§ DATA EXTRACT
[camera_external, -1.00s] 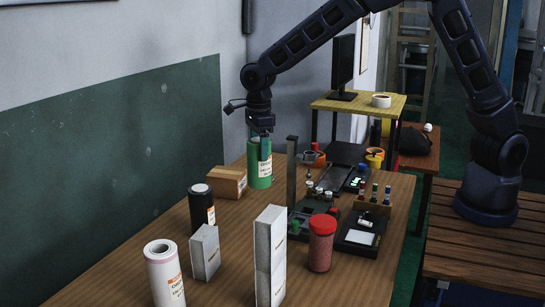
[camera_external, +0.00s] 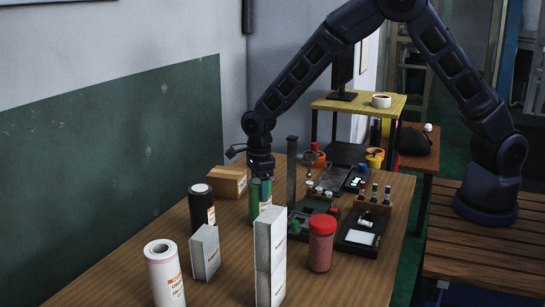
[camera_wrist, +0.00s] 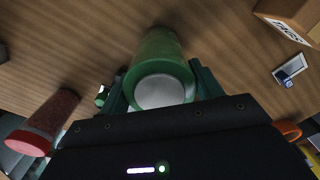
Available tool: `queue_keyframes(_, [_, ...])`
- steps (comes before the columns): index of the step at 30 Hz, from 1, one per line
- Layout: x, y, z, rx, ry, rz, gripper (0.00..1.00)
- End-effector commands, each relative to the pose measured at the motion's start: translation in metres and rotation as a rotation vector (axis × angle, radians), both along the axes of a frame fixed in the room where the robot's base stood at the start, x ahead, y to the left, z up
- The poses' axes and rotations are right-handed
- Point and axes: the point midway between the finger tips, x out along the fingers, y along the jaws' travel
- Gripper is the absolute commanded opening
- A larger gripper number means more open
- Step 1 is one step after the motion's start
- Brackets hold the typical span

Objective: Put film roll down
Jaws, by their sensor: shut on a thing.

§ THE PROBLEM
The lines to quote run from the one containing "- Step 1 is one step after the motion's start" through the final line of the material above; please give them exactly, both ends included, and nothing else.

§ WRITTEN RESPONSE
- Step 1 is one step after the motion's start
- Brackets hold the typical span

Objective: Put film roll down
Jaws, by their sensor: shut on a thing.

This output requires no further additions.